African Books Collective : le POD au service de la distribution
Justin Cox présente l’African Books Collective, collectif d’éditeurs africains, qu’En toutes lettres vient de rejoindre, et qui vise à promouvoir l’édition du continent dans le monde.
Il est interviewé par Matthieu Joulin, membre de l’Alliance internationale des éditeurs indépendants très impliquée dans les questions liées à la bibliodiversité (la diversité culturelle appliquée au monde du livre).
En voici la traduction en français par Martin Gautier.
Pouvez-vous nous dire en quelques mots ce qu’est l’African Books Collective(ABC) et pourquoi a-t-il été créé ?
L’African Books Collective (ABC) est un centre de marketing et de distribution mondial pour les livres africains – ouvrages savants, littéraires et pour enfants –, à but non lucratif. Il a été créé, géré et dirigé par un groupe d’éditeurs africains qui se sont réunis en 1985 pour faire face aux contraintes qu’ils rencontraient en matière de financement, de marketing et dans la distribution de leurs livres. Ces contraintes avaient alors pour conséquence une pénurie de livres édités en Afrique dans les pays du Nord.
ABC se veut une initiative collective d’entraide et d’auto assistance destinée à renforcer les bases économiques des éditeurs africains indépendants et visant à répondre aux demandes des bibliothèques et autres acheteurs occidentaux. Avec le soutien initial d’agences de financement, ABC s’est lancé dans le commerce en 1989. Les membres d’ABC sont, sur le continent, plus de 150 éditeurs africains autonomes et indépendants. Ils partagent une philosophie commune consistant à publier depuis l’intérieur des cultures africaines, affirmant ainsi la voix de l’Afrique au sein de l’Afrique et au niveau international. Ce sont non seulement des éditeurs scolaires et de littérature, mais également des éditeurs de livres pour enfants, des instituts de recherche, des presses universitaires, des presses commerciales – grandes et petites –, des ONG et des associations d’écrivains.
Comment le modèle économique d’ABC fonctionne-t-il ?
ABC fonctionne comme n’importe quel autre distributeur commercial, mais avec une opération de marketing peut-être plus grande et plus spécialisée. Des éditeurs africains nous envoient les livres qu’ils souhaitent distribuer à l’international. ABC ne facture aucun frais aux éditeurs. Nous devons simplement être sûrs de pouvoir trouver un public international aux titres que nous proposons. L’éditeur a simplement à nous envoyer par courrier électronique les fichiers des livres produits en impression à la demande, ou des stocks, pour les titres qui ne peuvent pas être produits. Nous ajoutons ensuite ces titres à nos réseaux de distribution et commençons à les commercialiser via nos sites Web et nos réseaux sociaux, les présentons dans nos catalogues, nos listes de diffusion internes et externes ainsi que dans les foires et conférences auxquelles nous participons.

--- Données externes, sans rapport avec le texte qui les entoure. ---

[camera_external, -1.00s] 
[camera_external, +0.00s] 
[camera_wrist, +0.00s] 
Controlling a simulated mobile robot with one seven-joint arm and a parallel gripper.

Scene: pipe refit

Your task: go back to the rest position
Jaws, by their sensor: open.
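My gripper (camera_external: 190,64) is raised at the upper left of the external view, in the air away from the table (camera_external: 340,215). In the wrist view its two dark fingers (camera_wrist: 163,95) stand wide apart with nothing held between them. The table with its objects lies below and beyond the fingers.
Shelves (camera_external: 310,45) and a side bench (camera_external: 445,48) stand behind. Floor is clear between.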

Les éditeurs sont payés tous les trimestres et nous récupérons l’argent pour toutes les impressions que nous avons effectuées à ce moment-là, ainsi que notre pourcentage. Cela signifie que les éditeurs n’ont pas à nous payer d’avance, ni à nous envoyer d’argent. Notre modèle commercial et la manière dont nous travaillons avec nos éditeurs sont conçus spécifiquement pour permettre aux éditeurs africains d’atteindre les marchés internationaux rapidement et sans trop de friction. « Envoyer un livre par mail, recevoir de l’argent », voici comment cela fonctionne du point de vue de l’éditeur. Les éditeurs indépendants sont des personnes occupées et en rendant nos processus aussi simples que possible, nous espérons que notre modèle leur permettra de se concentrer sur des tâches plus importantes, telles que le marketing et la création d’un public pour leurs contenus.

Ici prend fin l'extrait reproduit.